Tags: Organization jl@ 4:41 pm

The diagram above shows a very broad viewpoint of learning theory.

arrow Typical statement Examples
Past->Past Some prediction algorithm A does almost as well as any of a set of algorithms. Weighted Majority
Past->Future Assuming independent samples, past performance predicts future performance. PAC analysis, ERM analysis
Future->Future Future prediction performance on subproblems implies future prediction performance using algorithm A. ECOC, Probing

A basic question is: Are there other varieties of statements of this type? Avrim noted that there are also “arrows between arrows”: generic methods for transforming between Past->Past statements and Past->Future statements. Are there others?

4/10/2005

Is the Goal Understanding or Prediction?

Tags: Organization jl@ 6:28 pm

Steve Smale and I have a debate about goals of learning theory.

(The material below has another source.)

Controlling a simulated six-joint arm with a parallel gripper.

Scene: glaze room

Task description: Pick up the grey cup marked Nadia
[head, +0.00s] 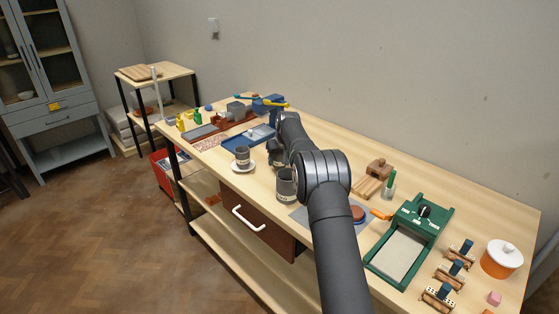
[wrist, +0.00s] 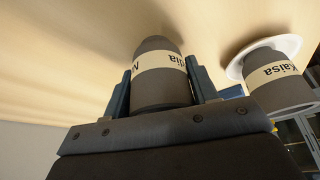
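In the wrist view my gripper (wrist: 160,82) has its two blue fingers on either side of a grey cup (wrist: 160,92) with a cream band. A second grey cup (wrist: 285,92), marked Kaisa, is to the right by a white saucer (wrist: 242,65). In the head view grey cups stand at the near edge (head: 286,184) and on a saucer (head: 242,153); their names are too small to read.
My arm hides part of the bench (head: 440,190). A blue tray (head: 236,141) lies beyond the cups. A grey mat (head: 300,215), a green box (head: 410,235) and an orange pot (head: 502,259) are to the right. A drawer with a white handle (head: 249,218) is below.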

Steve likes theorems with a dependence on unobservable quantities. For example, if D is a distribution over a space X x [0,1], you can state a theorem about the error rate dependent on the variance, E(x,y)~D (y-Ey’~D|x[y’])2.

I dislike this, because I want to use the theorems to produce code solving learning problems. Since I don’t know (and can’t measure) the variance, a theorem depending on the variance does not help me—I would not know what variance to plug into the learning algorithm.

Recast more broadly, this is a debate between “declarative” and “operative” mathematics. A strong example of “declarative” mathematics is “a new kind of science”. Roughly speaking, the goal of this kind of approach seems to be finding a way to explain the observations we make. Examples include “some things are unpredictable”, “a phase transition exists”, etc…

“Operative” mathematics helps you make predictions about the world. A strong example of operative mathematics is Newtonian mechanics in physics: it’s a great tool to help you predict what is going to happen in the world.

In addition to the “I want to do things” motivation for operative mathematics, I find it less arbitrary. In particular, two reasonable people can each be convinced they understand a topic in ways so different that they do not understand the viewpoint. If these understandings are operative, the rest of us on the sidelines can better appreciate which understanding is “best”.

3/21/2005

Research Styles in Machine Learning

Tags: Organization jl@ 4:50 pm

Machine Learning is a field with an impressively diverse set of reseearch styles. Understanding this may be important in appreciating what you see at a conference.

  1. Engineering. How can I solve this problem? People in the engineering research style try to solve hard problems directly by any means available and then describe how they did it. This is typical of problem-specific conferences and communities.
  2. Scientific. What are the principles for solving learning problems? People in this research style test techniques on many different problems. This is fairly common at ICML and NIPS.
  3. Mathematical. How can the learning problem be mathematically understood? People in this research style prove theorems with implications for learning but often do not implement (or test algorithms). COLT is a typical conference for this style.

Many people manage to cross these styles, and that is often beneficial.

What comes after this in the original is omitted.